Just the thought of nails raking across a chalkboard is enough to send shivers down many people's spines — but the reasoning behind this reaction has remained a mystery for decades. Scientists have attributed it to everything from the visual stimuli associated with the sound to an inborn reaction that helps preserve one's hearing — there's even been an Ig Nobel Prize awarded for nail-on-chalkboard research.
Now, two European researchers think they've uncovered some new clues to the fingernail-chalkboard mystery. The first is physiological; the second, psychological.
Scientists have known for a number of years that many of the sounds that are most unpleasant to the human ear occur between two and four kilohertz, the range spanned roughly by the highest octave on a piano.
Incidentally, when researchers Michael Oehler and Christoph Reuter varied the sound of various unpleasant noises played for volunteers (noises including forks scraping against plates, fingernails raking across a chalkboard, and the squeaking of rubbing styrofoam), they found that the most "painful" frequencies (as measured by indicators of stress like heart rate and blood pressure) also occurred in this range.
This discovery, in and of itself, isn't completely new. NYU neuroscientist Josh McDermott drew a similar conclusion back in 2009, also pointing out that most noise-induced hearing loss occurs between 2kHz and 4kHz, and that it's "conceivable that the aversive reaction partly reflects the ear's vulnerability."
What Oehler and Reuter point out is that many of the acoustic features of human speech also fall within this frequency band, and suggest that the shape of our ear canals may have in fact evolved to amplify frequencies in this range specifically, referring to this amplification as "open ear gain."

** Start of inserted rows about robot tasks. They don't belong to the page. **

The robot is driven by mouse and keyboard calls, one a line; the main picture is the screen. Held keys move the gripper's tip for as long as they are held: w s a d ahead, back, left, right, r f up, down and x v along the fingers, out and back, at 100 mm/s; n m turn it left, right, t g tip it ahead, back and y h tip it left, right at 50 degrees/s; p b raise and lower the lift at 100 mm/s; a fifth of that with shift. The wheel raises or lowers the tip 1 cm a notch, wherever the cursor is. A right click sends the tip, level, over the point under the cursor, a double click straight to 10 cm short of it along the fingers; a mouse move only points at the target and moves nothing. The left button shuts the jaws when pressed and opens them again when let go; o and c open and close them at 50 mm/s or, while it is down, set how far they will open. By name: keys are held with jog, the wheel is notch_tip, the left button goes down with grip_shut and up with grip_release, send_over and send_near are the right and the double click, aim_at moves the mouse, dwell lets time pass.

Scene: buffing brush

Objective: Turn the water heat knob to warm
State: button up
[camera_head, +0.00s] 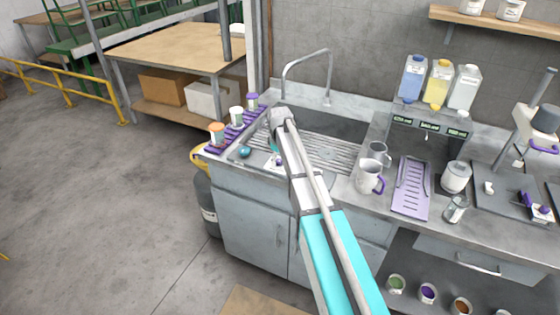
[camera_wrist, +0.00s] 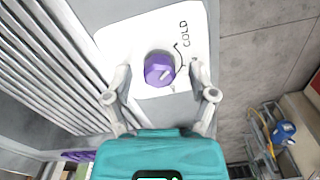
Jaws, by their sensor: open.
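The purple water heat knob (camera_wrist: 159,69) sits on a white plate (camera_wrist: 125,40) printed "COLD" and a curved black line beside the knob. A pale mark on the knob's face slants toward the right side. Other lettering near the right finger is partly hidden. My gripper (camera_wrist: 160,73) is open, with one finger on each side of the knob; gaps show between the fingers and the knob. In the head view the white plate (camera_head: 270,161) is at the sink's front edge, and my arm hides much of this area.
The sink (camera_head: 335,128) with its ribbed drainer and tall tap (camera_head: 327,75) lies behind the plate. Purple-based jars (camera_head: 236,117) stand at the left. Mugs (camera_head: 369,178) and a lilac tray (camera_head: 411,188) stand to the right. Open floor lies left of the cabinet.

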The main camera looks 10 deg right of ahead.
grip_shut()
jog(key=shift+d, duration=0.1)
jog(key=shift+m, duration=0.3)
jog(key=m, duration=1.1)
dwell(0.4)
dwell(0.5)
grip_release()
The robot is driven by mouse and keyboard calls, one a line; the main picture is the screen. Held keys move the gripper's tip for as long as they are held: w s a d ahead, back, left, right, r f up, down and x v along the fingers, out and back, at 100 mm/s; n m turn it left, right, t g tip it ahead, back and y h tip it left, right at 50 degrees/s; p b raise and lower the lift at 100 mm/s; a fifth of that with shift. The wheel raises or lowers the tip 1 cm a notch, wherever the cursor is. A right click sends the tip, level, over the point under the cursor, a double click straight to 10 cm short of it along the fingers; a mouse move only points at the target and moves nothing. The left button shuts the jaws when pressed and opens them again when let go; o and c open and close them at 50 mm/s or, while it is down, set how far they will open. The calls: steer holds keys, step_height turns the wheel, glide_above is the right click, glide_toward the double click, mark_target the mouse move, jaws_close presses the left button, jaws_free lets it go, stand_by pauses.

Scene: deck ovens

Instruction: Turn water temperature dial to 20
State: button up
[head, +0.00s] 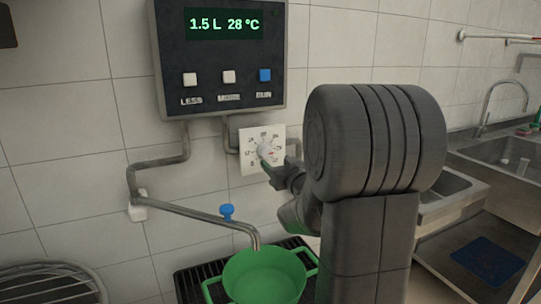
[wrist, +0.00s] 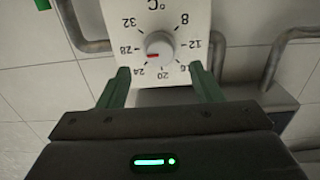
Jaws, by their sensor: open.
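The water temperature dial (head: 264,151) is a white knob on a square white plate under the control panel. In the wrist view the dial (wrist: 160,44) appears upside down, its red mark on the side of 28. The panel display (head: 223,24) reads 1.5 L and 28 °C. My gripper (head: 268,167) is at the plate in the head view, partly hidden behind my arm. In the wrist view my gripper (wrist: 160,68) is open and empty. Its green fingers are spread wider than the knob, with their tips near the plate's edge, and the knob shows beyond them, not gripped.
The panel has two white buttons and one blue button (head: 265,75). A pipe spout (head: 200,217) with a blue tap handle (head: 227,211) reaches over a green pot (head: 265,275). A steel sink (head: 500,155) stands at the right. A pipe (wrist: 275,55) runs beside the dial.

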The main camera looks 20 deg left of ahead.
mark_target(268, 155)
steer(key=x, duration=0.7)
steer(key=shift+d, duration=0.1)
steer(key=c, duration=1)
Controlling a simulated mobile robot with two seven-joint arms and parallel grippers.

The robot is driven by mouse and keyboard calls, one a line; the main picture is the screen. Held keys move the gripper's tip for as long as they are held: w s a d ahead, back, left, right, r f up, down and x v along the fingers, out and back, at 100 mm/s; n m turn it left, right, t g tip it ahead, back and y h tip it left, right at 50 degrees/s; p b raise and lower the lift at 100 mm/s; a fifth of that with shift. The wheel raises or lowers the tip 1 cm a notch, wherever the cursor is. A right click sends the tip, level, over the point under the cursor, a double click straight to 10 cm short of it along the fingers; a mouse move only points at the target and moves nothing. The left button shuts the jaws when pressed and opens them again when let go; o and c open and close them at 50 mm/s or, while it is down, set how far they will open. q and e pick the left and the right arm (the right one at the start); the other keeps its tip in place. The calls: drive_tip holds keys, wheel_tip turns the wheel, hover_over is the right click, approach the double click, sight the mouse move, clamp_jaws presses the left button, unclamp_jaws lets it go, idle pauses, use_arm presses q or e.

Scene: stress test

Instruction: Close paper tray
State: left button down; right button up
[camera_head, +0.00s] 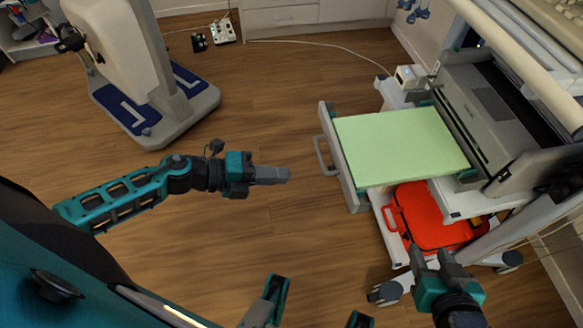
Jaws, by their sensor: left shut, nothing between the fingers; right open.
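The paper tray (352,170) is pulled out to the left from the grey printer unit (490,100). A light green sheet or stack of paper (400,145) lies in it. The tray's front panel has a grey handle (321,156) facing left. My left gripper (288,176) is shut and empty, a short way left of the handle and apart from it in the picture. My right gripper (431,254) is open at the lower right, in front of the cart and below the tray in the picture. Nothing shows between its fingers.
A red case (430,215) sits on the cart's lower shelf under the tray. The cart has caster wheels (385,292). A white machine on a grey base (165,115) stands at the upper left. Wooden floor (265,110) is clear left of the tray.

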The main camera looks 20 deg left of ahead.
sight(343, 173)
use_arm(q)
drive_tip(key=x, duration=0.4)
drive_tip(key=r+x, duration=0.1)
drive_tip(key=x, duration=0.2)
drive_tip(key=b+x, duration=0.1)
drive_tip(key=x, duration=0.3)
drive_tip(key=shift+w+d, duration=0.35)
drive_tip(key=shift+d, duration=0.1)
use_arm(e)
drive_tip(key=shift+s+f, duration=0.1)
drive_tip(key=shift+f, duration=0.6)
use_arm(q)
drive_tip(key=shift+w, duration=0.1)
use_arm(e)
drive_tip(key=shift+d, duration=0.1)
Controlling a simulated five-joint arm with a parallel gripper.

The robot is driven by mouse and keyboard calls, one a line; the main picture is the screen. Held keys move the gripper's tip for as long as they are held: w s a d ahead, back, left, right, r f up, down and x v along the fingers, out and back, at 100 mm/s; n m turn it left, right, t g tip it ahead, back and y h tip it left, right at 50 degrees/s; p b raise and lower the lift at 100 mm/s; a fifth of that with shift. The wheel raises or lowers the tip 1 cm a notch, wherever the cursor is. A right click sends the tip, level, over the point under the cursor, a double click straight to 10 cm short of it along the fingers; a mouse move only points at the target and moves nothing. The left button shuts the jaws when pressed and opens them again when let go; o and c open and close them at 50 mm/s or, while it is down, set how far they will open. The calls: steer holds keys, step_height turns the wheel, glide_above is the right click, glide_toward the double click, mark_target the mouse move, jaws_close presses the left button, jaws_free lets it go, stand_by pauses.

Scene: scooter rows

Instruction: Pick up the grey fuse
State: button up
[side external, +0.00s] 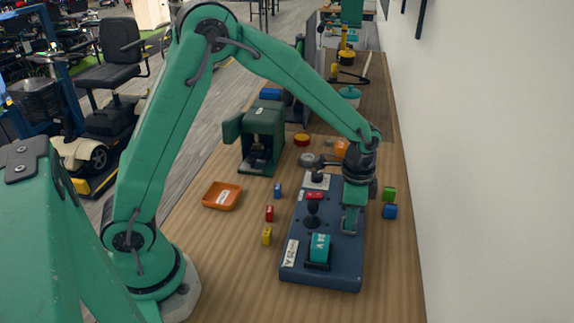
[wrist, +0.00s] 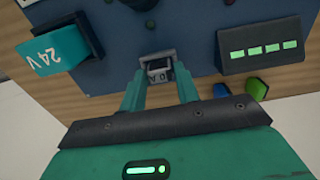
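A small grey fuse (wrist: 159,75) with a partly readable pale label sits in a dark holder on the blue panel (wrist: 190,25). My gripper (wrist: 160,86) reaches over it with one green finger on each side. The fingers stand apart, and I see narrow gaps between them and the fuse; I cannot tell if either touches it. In the side external view my gripper (side external: 350,222) points down at the right part of the blue panel (side external: 335,268). The fuse is hidden there behind my gripper.
A teal 24 V block (side external: 319,249) and a black knob (side external: 312,208) rise from the panel. Green (side external: 388,194) and blue (side external: 390,211) pieces lie right of it; red (side external: 269,213) and yellow (side external: 267,236) ones lie left. An orange tray (side external: 222,196) stands farther left.

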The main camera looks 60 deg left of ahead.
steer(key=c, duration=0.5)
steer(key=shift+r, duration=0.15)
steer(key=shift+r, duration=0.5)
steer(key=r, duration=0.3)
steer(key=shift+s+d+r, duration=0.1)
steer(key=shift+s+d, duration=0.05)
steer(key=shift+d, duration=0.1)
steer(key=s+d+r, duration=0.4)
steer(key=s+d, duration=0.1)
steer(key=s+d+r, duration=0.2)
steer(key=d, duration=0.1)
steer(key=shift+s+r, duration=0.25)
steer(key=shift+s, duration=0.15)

For the second (and I think more interesting) half of Oehler and Robert's experiment, the researchers played what they had previously determined to be the two most unpleasant sounds (fingernails raking against a chalkboard and chalk squeaking against slate) for their volunteers. This time, however, they informed half of their listeners that they would be listening to a piece of contemporary music, and the other half that they would be listening to chalkboard screeches.

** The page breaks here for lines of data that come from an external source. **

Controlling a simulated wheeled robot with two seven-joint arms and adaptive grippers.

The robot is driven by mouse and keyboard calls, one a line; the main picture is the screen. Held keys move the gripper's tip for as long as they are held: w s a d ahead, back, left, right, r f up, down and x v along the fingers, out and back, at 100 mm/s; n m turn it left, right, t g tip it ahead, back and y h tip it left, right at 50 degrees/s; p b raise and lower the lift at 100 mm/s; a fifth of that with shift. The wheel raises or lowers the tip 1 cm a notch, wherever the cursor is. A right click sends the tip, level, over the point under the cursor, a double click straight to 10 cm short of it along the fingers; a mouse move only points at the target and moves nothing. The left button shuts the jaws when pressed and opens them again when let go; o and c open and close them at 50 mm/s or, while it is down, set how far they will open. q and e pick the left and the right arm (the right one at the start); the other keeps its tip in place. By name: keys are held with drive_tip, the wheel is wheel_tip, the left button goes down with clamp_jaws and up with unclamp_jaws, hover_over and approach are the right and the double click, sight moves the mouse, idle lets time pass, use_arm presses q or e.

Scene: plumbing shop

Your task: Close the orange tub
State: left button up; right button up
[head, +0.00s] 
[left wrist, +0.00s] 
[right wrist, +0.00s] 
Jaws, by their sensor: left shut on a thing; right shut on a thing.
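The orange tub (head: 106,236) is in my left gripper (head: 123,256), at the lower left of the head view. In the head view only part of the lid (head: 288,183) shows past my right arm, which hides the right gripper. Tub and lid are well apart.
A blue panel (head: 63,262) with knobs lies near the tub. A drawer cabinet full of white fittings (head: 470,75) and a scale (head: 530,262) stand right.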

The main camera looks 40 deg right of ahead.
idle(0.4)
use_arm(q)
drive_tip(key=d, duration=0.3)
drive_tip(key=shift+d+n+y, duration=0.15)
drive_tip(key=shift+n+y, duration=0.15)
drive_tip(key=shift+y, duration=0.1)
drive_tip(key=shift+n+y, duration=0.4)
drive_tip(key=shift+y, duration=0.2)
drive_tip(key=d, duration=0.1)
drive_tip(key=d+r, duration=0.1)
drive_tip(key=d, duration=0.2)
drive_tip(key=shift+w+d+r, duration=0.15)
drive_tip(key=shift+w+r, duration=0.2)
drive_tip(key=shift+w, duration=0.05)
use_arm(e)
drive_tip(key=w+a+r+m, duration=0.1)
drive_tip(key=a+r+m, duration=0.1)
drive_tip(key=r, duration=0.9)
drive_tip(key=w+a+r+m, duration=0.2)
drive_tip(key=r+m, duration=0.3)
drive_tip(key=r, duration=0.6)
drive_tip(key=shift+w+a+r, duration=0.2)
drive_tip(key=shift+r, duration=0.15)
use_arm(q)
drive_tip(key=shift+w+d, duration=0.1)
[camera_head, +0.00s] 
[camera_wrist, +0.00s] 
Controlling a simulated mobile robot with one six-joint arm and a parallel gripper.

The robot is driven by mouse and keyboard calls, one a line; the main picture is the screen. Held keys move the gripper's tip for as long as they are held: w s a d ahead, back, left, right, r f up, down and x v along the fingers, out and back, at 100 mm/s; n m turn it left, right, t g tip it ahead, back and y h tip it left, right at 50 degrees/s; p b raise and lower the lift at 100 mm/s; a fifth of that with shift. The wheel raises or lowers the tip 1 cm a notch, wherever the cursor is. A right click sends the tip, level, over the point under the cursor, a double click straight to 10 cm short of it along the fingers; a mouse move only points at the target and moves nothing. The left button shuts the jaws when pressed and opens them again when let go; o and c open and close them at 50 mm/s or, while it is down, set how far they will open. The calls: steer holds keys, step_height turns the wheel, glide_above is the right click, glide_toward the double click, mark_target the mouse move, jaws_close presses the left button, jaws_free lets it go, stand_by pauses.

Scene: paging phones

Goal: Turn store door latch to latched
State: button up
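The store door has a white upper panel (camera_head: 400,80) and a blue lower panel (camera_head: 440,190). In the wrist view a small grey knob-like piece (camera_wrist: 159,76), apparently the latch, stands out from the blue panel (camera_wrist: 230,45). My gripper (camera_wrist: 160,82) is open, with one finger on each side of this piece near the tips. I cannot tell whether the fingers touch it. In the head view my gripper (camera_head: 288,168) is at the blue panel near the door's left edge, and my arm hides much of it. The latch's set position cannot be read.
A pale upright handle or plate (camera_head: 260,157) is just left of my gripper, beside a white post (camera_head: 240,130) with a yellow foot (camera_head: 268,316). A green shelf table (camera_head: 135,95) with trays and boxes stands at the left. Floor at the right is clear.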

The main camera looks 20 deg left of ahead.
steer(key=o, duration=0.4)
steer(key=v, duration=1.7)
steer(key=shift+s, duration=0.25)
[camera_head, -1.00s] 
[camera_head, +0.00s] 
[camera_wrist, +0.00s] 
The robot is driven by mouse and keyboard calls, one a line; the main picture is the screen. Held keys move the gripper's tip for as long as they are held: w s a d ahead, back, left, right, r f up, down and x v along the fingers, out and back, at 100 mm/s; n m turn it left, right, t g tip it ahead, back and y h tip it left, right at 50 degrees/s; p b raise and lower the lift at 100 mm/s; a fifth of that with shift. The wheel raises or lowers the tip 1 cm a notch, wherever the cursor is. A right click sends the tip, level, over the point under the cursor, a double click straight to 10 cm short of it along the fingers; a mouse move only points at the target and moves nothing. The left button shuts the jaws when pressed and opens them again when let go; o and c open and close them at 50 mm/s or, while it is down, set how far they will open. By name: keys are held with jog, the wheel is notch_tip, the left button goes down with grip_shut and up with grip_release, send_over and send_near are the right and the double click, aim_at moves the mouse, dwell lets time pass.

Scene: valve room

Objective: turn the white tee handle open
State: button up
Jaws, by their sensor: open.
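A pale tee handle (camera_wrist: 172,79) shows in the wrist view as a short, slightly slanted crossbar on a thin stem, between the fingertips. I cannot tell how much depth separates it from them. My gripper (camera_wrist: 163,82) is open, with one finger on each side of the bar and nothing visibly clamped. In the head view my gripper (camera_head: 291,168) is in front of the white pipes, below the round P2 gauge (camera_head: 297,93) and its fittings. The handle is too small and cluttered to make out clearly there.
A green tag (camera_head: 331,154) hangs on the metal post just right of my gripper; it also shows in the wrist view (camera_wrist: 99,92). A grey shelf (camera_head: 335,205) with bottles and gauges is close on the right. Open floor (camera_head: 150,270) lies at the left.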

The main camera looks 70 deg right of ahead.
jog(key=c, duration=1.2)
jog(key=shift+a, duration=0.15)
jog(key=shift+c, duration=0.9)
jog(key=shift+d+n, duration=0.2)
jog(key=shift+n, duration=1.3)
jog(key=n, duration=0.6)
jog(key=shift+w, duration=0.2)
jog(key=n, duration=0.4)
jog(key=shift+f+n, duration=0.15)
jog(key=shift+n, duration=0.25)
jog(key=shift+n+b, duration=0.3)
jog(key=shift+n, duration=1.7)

Listeners who were told they would be subjected to the chalkboard sounds were more likely to rate the noises as unpleasant than those who were told they would be listening to music. Even more interesting, however, was the observation that participants' stress indicators changed consistently, regardless of what they were told or how they rated the sound.
So does this mean the book is closed on why we find the sound of nails on a chalkboard so awful? Not by a long shot.
The researchers speculate that the amplification of frequencies in the 2kHz—4kHz range could have been important for human survival early in our evolutionary history — allowing us to respond to a baby's cry for help, or heed the warning call of another individual. This hypothesis is one that has been explored before in monkeys, and the one species that was examined did not demonstrate the same aversion to these sounds as humans.
For now, however, Oehler and Reuter intend to explore whether or not their findings could help engineers make the annoying sounds of day to day living (think whining vacuum cleaners) more bearable.
"Our findings might be useful for the sound design of everyday life," Oehler said.